The company’s fourth-quarter revenue reached $1.48 billion, bringing total revenue for the full year 2025 to $6.9 billion.
The performance was supported by a 5% year-over-year increase in carried volume, which hit 871,000 TEUs (twenty-foot equivalent units) in the quarter.
Average freight rates also showed signs of firming, particularly on Pacific and Atlantic routes, as global trade volumes began to normalize.
On a per-share basis, ZIM reported net income of 32 cents.
However, when adjusted for asset impairment gains and other one-time items, the company recorded an adjusted loss of 58 cents per share.
For the full year, ZIM’s performance remained robust, with a reported profit of $479.2 million, or $3.98 per share.

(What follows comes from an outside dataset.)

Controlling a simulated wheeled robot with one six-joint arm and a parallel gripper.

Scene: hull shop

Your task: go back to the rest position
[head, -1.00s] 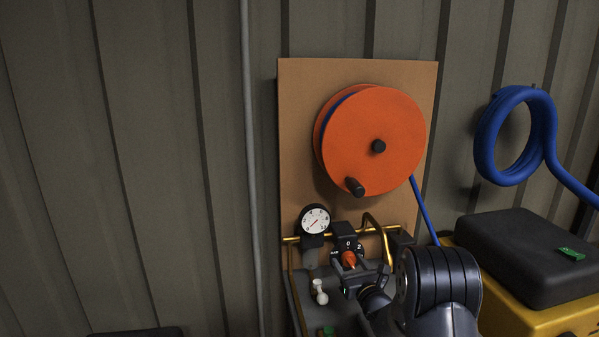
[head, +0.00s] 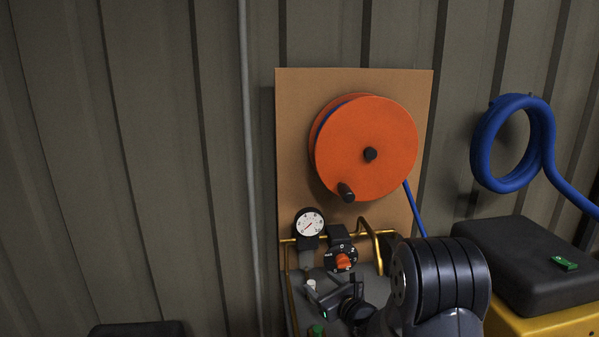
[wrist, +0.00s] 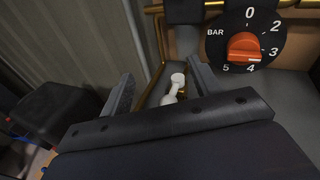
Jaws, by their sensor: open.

A key driver of ZIM’s 2025 performance was the completion of its fleet renewal program.
The company took delivery of several LNG-powered vessels, which helped lower unit costs and improve environmental compliance.
Despite the quarterly profit, ZIM remains cautious about the outlook for the coming year.
Management cited ongoing geopolitical tensions in the Middle East and potential overcapacity in the broader shipping market as persistent risks.
The company finished the year with a total cash position of $2.14 billion, providing a significant buffer to navigate future market fluctuations.